By pitching the perfect service or recommending a specific product to accommodate your client, you can easily increase your paycheck by making an extra sale or booking an unexpected appointment. We reached out to nail techs to find out what works for them and asked, how do you easily upsell additional services or products to your clients?
"My tip for an upsell is wearing your nail art! Always have your nails done, no exceptions. Your nails are your walking business card. My nails are always decked out with full nail art so I can showcase my best work on my fingertips. When my clients see my work they always want it. During every service I always ask them what kind of designs they want. Everyone who sits in my chair is ready for the full nail art experience! If a client is looking for a simple set, I always try and get some type of art on there, even if it is just an accent nail. I suggest what is trending at the moment or advise her to add some Swarovski crystals to bling it up. Always remember your nails are an advertisement of your work and services. If you wear it, they will buy it."
iLuvUrNailz , Bay Shore, N.Y.
"When it comes to up-selling services I have to understand that not all my clients like loud nails. Therefore, I have to offer them different alternatives depending on their personalities. The key is getting to know your clients. If it is their first time getting their nails done with me, we have a 15-minute consultation before we start the manicure. This is to find out what they prefer and to offer them a piece of my creativity to add to their nails according to their likings. It is extremely important to have a portfolio of my best, unique, eye-catching, and neatest work to show my clients different possibilities for different designs, stones, charms, glitters, 3-D nails, and everything else regarding nail art. Right now, my portfolio is my Instagram account @thenailsqueen. A portfolio will give your work credibility and work will speak for itself. Clients are most likely to trust you and add your special touch to their nails if they like what they see, which means more money for you. My best advice when it comes to offering extra services is to be honest and educate your clients about the benefits and disadvantages of the products being offered. Provide quality over quantity. Make sure your nails always look flawless to represent the product and to be able to offer extras. Keep your upsells relevant to the original product, and last but not least, provide clients with outstanding customer service in every way to keep them happy and to keep your business running."
"This time of the year, I like to upsell a gel-polish pedicure to my spa pedicure clients. I advise my clients that the gel-polish will last them up to six weeks, so switching from the typical four-week interval to a six-week interval will actually save them money. Also, no one likes to leave the salon and go out into the cold with pedi slippers on. With the gel-polish pedicure, they can slip their socks and boots back on and skip on out of here without the worry of smudging!"

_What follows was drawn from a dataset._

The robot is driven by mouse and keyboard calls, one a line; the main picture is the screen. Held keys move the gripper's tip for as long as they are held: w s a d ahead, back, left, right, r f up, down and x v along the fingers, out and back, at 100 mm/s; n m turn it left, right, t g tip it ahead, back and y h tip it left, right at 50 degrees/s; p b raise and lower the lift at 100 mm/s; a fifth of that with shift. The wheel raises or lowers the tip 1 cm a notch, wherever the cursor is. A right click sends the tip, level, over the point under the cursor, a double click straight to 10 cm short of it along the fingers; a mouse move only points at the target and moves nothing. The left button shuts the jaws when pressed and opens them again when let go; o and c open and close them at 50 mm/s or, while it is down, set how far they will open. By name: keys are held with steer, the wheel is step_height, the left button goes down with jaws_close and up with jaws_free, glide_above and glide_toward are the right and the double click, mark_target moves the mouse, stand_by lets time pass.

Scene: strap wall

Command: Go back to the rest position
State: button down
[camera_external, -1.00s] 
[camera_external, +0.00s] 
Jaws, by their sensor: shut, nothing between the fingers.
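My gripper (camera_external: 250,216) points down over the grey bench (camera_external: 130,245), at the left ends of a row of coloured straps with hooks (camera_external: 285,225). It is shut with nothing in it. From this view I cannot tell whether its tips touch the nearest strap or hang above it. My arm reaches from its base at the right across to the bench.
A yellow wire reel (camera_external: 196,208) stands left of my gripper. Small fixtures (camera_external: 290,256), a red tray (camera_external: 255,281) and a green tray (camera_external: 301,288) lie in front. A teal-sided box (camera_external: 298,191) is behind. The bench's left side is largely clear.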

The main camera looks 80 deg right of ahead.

Salon Legacy Nails, Rolla, Mo.
"If you can’t draw, you can add a few embellishments to nails for an easy and quick upsell that will leave your client wanting more! When a client comes in for her appointment, offer her some nail art. I offer my clients embellished nail art for free the first time to see if she likes it. If she has never had nail art, I pull up Pinterest nail art images for her so she can scroll through them while I do her service. Once she starts receiving complements on her nail art everywhere she goes, she will ask for it every time!"

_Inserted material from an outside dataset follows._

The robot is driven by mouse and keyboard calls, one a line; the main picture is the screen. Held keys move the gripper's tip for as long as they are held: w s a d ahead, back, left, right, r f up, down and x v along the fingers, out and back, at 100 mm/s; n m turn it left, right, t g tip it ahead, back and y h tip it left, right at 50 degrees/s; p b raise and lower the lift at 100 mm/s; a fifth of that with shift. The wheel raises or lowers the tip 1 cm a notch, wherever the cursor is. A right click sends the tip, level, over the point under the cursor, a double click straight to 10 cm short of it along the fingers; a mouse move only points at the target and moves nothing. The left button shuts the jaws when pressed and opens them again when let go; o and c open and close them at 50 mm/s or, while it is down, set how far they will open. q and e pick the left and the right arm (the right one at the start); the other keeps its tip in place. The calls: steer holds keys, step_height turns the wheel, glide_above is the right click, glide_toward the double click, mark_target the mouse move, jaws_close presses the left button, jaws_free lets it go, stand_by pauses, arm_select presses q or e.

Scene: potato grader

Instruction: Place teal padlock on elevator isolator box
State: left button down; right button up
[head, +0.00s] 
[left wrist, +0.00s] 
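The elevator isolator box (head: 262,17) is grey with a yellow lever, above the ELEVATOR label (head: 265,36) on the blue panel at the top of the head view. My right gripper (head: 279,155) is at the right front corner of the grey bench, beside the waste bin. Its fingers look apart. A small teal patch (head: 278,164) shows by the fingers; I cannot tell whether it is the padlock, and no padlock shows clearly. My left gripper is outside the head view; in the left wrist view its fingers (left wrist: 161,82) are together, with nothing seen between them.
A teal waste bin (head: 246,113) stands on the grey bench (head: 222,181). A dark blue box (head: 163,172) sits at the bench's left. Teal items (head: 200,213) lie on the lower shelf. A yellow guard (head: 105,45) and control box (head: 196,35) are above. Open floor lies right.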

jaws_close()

Salon Legacy Nails, Rolla, Mo.
"I find that trying to upsell really starts with understanding your client’s needs. I start by asking my clients what they do for their nails currently, what their daily routine is like, and what their goals are with their nails. A lot of people will tell you exactly what they need and want just by getting to know who they are and what they do on a daily basis. The moment I hear someone is a marathon runner, I know not to sell her a callus-smoothing treatment even though her feet may be rough. Why? Because she needs calluses or else her feet will be sore and blistered after her next run. Instead, I offer a paraffin treatment and an extended massage to relieve aching feet and muscles.
If you push products that aren’t customized to your clients’ needs, they’ll sense your sales pitch right away and will shut you down quickly. Make it about getting to know them and helping them and you’ll both feel good about the sale. I’m the pro so my clients expect me to show them what’s best for their health and also to help them feel beautiful. Always be honest, ethical, and confident in your knowledge and abilities and your clients will trust your advice."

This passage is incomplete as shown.